In the midst of working on a paper of a heavy metal anthology, I have made the decision that this blog post is more important to me and my grade can wait.  For those of you reading, please feel flattered.

This post serves no more purpose then to give me an outlet to write something down, a craving I've had for a few days now.  I would be lying if I said I came here on free will.  In truth, I have just returned from a showing of the film Life Itself, chronicling the life of influential film critic Robert Ebert up to his recent death.  The film was very well done, and emotional in a way that invigorated me into a desire to create, which is a feeling I try to cherish very deeply and more times than not end up allowing to slip by.  Whether this post will grow into more, I am unsure but hopeful.  I wish to use this blog as an outlet for my day-to-day thoughts and directions.  It will also serve as a place to post my different written works of poetry, short fiction, essays, etc.  Is this productive?  The big picture suggests no, but my fingers currently typing these words say yes.  I have neglected this blog and many others.  I have gotten tired of writing posts that claim a rebirth of this specific medium, so I will not make such a declaration.  Instead, I will leave before making a conclusion in the hopes that it will open the door to a new experience for me.  Teachings of responsibility while simultaneously surrounding myself in text.  The future of this blog is unclear, and based on past experience quite dark, but along with this open-ended paragraph, I myself will keep an open mind.

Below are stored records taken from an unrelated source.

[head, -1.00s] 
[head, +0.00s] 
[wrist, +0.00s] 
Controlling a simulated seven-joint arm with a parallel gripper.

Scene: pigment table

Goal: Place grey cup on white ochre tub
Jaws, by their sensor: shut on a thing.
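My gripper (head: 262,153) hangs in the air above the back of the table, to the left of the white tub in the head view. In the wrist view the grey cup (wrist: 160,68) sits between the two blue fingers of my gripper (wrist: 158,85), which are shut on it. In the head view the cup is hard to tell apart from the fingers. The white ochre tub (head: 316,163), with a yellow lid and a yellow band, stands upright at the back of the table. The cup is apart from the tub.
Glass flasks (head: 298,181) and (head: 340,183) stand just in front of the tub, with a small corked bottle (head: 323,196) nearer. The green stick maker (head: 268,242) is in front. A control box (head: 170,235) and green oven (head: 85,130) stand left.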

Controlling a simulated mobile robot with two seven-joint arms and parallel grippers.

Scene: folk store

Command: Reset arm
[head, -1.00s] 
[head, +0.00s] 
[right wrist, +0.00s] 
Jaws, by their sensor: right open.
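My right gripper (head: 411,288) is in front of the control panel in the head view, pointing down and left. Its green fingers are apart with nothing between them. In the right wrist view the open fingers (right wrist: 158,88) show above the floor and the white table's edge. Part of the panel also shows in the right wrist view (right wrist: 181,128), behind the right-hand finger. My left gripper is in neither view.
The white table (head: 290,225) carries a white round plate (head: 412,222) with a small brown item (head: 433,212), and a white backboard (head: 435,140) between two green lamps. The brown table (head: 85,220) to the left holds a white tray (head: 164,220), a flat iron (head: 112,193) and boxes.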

Wednesday, October 8, 2014

To the Lovely Girl in the Window

It strikes me as surprising how I’ve never noticed
The gloomy shadows of this dark neighborhood
Until I discovered the warm summer’s light
From the window where she stood.
During a casual, nightly drive,
I took nothing more than a glance
And in that moment, to see you there
In your beauty, and your brilliance
To spend an infinity in mere seconds
When my modest peek turned into a longing stare
As I saw all I needed in my life
Standing at the window, combing her hair.
Her eyes drifted out into the night
Oh, how the urgency rose in my to catch them
To pluck her vision and keep it close
I would treasure her attention like a valuable gem.
“Do not judge a book by it’s cover,”
Is a relatively flawed and dated phrase
For in that moment, I felt as if
I had read her entire story, page to page.
Perhaps, if only out of desperation
The only end I could possibly see
To this plotline that she has beautifully crafted
Would be to end it with me.
But, as forever drew to a close
And reality continued its forward motion
I realized the flaw of my captivating fantasy
And the foolishness of my lovesick notion.
Because it wasn’t until my vision of her was broken
That I realized, to her, I was nothing.
I wish I could say I saw her again
But sadly, I would be bluffing.
To her, I was simply another, aimless soul.
Traveling through a nightly void of nonexistent dreams
A background piece for her own life story
A speck of dust on her life’s support beams
Obvious, I know, that I wanted more
There was only so much I could’ve taken
It is best to move with the flow of time
Instead of deeming my heart a forsaken
So I move ahead with her tucked away
In the recesses of my mind’s eye
Since I couldn’t say it then, I might as well say it now


To the lovely girl in the window, good-bye.